Directions: Quote exactly the lines spanning from the top of the data below to the line that contains "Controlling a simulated", including both.

Dataset excerpt:
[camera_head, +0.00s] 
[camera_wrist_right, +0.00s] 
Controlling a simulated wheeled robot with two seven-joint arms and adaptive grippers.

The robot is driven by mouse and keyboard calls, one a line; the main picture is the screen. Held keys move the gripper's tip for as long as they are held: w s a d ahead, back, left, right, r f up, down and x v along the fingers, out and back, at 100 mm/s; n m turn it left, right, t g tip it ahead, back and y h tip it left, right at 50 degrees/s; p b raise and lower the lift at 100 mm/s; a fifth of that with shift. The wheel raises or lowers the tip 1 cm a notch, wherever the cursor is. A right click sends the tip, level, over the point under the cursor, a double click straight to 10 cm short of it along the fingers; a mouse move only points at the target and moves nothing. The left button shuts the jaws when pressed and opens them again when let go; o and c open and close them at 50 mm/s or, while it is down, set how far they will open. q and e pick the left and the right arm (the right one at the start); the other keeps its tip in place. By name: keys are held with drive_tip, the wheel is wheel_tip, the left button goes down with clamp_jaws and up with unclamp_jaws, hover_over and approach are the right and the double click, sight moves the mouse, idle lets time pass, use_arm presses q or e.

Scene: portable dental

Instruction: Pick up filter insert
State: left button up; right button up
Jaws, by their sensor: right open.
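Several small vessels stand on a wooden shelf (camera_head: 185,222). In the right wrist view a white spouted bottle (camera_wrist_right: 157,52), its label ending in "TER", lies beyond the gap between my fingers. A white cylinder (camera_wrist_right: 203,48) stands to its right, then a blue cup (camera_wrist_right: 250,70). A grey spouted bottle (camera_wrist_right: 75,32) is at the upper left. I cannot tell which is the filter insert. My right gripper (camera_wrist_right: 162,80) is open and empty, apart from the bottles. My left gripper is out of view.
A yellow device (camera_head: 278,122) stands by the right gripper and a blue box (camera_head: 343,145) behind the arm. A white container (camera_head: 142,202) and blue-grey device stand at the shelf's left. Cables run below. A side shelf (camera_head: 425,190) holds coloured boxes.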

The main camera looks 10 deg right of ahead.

Result:
[camera_head, +0.00s] 
[camera_wrist_right, +0.00s] 
Controlling a simulated wheeled robot with two seven-joint arms and adaptive grippers.

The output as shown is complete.